Elle fit appel à toutes les roueries de la chicane, déjà fort avancée à cette époque. Les avocats les plus rusés, les gens de loi les plus érudits, furent convoqués. On machina un plan fort ingénieux, — comme on va voir, — on le bourra de toutes les subtilités de la loi, et quand la bombe fut prête, on la fit brusquement éclater sur la tête du pauvre Bobier, qui ne s’y attendait guère.

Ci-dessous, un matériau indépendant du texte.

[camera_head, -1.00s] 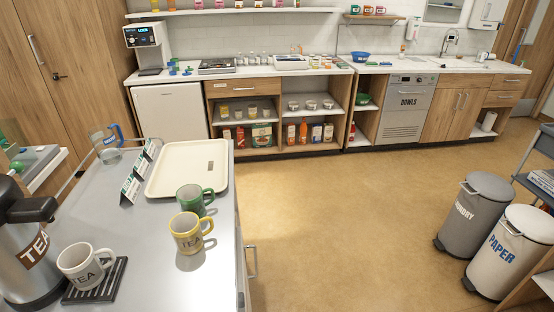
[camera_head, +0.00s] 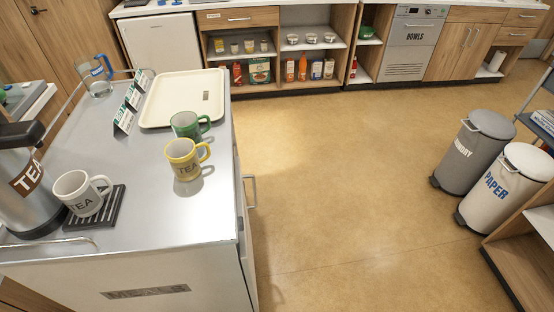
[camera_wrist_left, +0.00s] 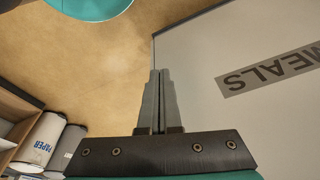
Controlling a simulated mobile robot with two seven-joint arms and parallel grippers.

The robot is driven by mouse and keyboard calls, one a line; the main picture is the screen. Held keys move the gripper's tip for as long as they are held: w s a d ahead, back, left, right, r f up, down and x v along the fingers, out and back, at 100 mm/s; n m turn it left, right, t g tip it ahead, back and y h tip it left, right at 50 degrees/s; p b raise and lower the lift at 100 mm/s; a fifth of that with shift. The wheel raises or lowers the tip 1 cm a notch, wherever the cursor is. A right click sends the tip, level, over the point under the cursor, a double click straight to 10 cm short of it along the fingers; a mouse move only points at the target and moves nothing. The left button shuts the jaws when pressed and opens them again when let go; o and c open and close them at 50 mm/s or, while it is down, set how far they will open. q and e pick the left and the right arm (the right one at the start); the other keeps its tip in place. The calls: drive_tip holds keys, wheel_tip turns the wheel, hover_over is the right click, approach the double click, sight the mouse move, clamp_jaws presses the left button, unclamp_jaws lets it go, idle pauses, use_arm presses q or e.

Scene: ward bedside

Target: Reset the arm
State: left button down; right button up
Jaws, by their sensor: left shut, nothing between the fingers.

Après la désastreuse liquidation de 1535, il avait recueilli les débris de sa fortune. Tout ruiné qu’il était, comme la faveur royale ne s’était pas retirée de lui, on l’avait vu en quelques années remonter plus haut que jamais : gentilhomme de la chambre, conseiller au conseil du roi, gouverneur et lieutenant du roi au pays de Touraine, il était en même temps l’un des quatre généraux des finances. Les impôts du quart du royaume lui passaient par les mains ; on conviendra qu’il y avait de quoi réparer bien des brèches. Aussi, ne songeant plus au passé, se reposant sur la foi des traités, il se croyait parfaitement à l’abri.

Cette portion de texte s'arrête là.